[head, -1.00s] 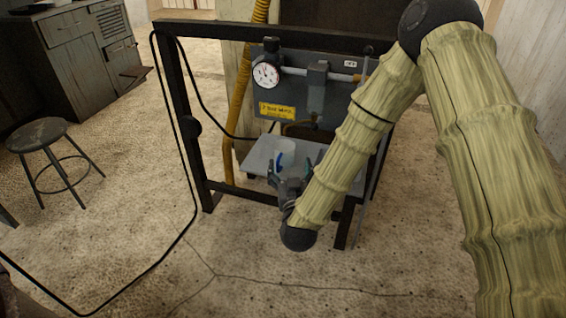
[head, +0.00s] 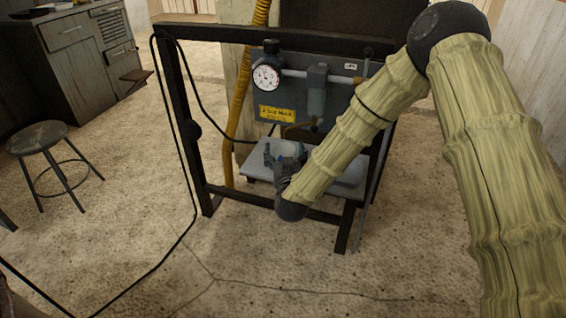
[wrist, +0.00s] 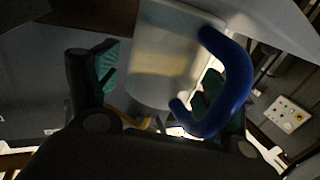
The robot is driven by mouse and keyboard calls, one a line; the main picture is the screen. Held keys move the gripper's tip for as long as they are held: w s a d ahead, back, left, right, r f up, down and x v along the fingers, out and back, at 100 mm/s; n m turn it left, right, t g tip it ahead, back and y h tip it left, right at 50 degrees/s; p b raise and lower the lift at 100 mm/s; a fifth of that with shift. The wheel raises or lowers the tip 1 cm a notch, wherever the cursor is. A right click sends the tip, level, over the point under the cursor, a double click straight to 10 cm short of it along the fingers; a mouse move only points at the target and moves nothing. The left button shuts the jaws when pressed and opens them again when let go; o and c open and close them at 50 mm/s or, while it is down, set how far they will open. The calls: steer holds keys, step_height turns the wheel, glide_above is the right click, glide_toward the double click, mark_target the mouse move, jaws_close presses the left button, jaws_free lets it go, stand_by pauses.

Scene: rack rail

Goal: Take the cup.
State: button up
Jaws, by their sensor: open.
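The cup (wrist: 168,62) has a pale, translucent body and a thick blue handle (wrist: 240,85) on its right side in the wrist view. My gripper (wrist: 158,78) is open, with green finger pads either side of the cup's body in that view. The handle overlaps the right finger, whose pad shows through the handle's loop. I cannot tell whether anything touches. In the head view my gripper (head: 285,151) is at the grey shelf, and the cup cannot be made out there.
The shelf (head: 345,178) sits inside a black rack frame (head: 172,100). Above it is a grey panel with a dial gauge (head: 266,77), a pipe and a yellow label (head: 277,114). A black cable runs down the left. A stool (head: 40,140) stands apart at left.

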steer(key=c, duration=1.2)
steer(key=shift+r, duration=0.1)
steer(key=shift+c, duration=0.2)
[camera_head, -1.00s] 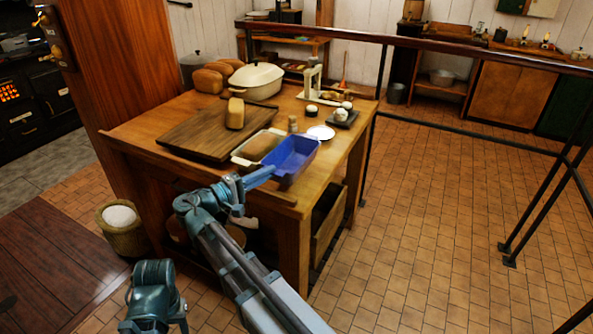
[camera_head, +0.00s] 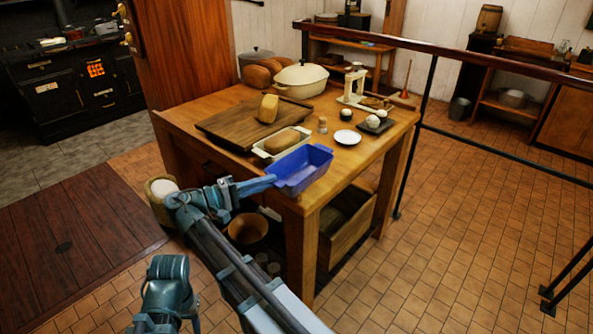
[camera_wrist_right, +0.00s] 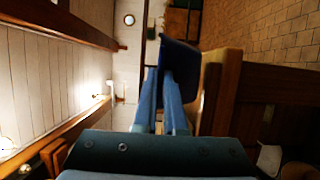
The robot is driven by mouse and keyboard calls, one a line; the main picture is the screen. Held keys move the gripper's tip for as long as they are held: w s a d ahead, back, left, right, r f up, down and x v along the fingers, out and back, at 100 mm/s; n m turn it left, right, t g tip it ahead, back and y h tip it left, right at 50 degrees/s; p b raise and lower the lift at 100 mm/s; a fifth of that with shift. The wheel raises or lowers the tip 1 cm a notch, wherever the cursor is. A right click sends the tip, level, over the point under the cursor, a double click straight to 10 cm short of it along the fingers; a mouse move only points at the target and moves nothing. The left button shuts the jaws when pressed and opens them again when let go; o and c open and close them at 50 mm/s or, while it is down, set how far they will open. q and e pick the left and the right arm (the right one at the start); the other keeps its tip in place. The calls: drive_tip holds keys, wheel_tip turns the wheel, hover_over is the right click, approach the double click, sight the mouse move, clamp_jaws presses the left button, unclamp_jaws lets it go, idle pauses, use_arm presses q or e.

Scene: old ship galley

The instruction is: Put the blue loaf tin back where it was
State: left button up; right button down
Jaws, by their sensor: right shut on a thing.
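The blue loaf tin (camera_head: 302,171) is at the near edge of the wooden table, upright, with its open top up. My right gripper (camera_head: 268,183) is shut on its near left end. In the right wrist view the fingers of my right gripper (camera_wrist_right: 170,95) reach the dark blue tin (camera_wrist_right: 181,60) close to the table edge. I cannot tell whether the tin's base touches the tabletop. Part of my left arm shows at the bottom of the head view, but its gripper is not visible.
A white dish holding a loaf (camera_head: 283,141) is just behind the tin. A cutting board (camera_head: 225,125) with bread, a white plate (camera_head: 347,137) and a small shaker (camera_head: 323,125) stand nearby. A cream pot (camera_head: 301,79) is at the back. The front right tabletop is clear.

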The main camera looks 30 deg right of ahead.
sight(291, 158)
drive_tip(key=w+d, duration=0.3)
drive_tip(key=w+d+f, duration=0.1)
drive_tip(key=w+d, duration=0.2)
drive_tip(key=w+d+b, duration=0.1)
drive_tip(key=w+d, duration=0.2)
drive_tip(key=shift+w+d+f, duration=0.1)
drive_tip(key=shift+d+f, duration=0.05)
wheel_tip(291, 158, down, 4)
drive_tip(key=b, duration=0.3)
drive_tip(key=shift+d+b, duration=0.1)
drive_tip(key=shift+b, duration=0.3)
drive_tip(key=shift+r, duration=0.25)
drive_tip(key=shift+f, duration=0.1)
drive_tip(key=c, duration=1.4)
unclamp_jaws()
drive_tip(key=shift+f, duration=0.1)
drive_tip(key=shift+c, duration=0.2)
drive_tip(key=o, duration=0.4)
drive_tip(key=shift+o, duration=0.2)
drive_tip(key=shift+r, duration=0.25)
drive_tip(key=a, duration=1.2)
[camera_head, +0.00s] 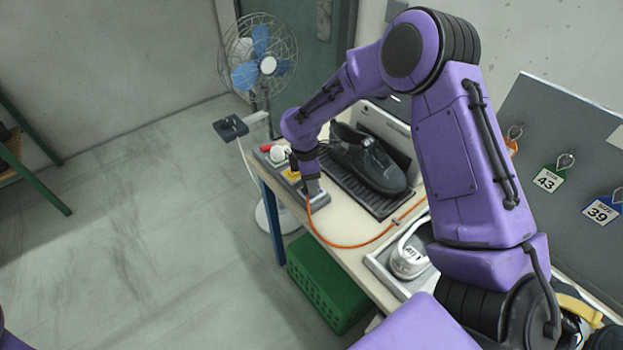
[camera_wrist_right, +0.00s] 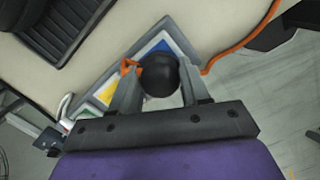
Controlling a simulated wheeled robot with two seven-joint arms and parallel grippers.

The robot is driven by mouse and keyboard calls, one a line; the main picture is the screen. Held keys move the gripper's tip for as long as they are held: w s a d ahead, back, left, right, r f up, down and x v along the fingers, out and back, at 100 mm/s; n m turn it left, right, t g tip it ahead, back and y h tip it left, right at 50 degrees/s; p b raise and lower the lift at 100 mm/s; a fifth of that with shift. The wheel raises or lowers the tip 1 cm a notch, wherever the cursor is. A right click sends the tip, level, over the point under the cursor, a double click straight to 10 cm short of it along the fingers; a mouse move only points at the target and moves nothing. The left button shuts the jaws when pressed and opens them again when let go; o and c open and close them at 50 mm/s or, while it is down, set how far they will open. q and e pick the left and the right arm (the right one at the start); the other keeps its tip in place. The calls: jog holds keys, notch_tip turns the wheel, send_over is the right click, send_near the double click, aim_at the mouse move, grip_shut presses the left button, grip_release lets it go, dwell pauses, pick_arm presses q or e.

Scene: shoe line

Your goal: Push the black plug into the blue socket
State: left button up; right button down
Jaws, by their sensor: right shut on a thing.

Direction:
Of the lines in the data, how many contain the word "Scene"? Provide the number and nothing further.

Full response:
3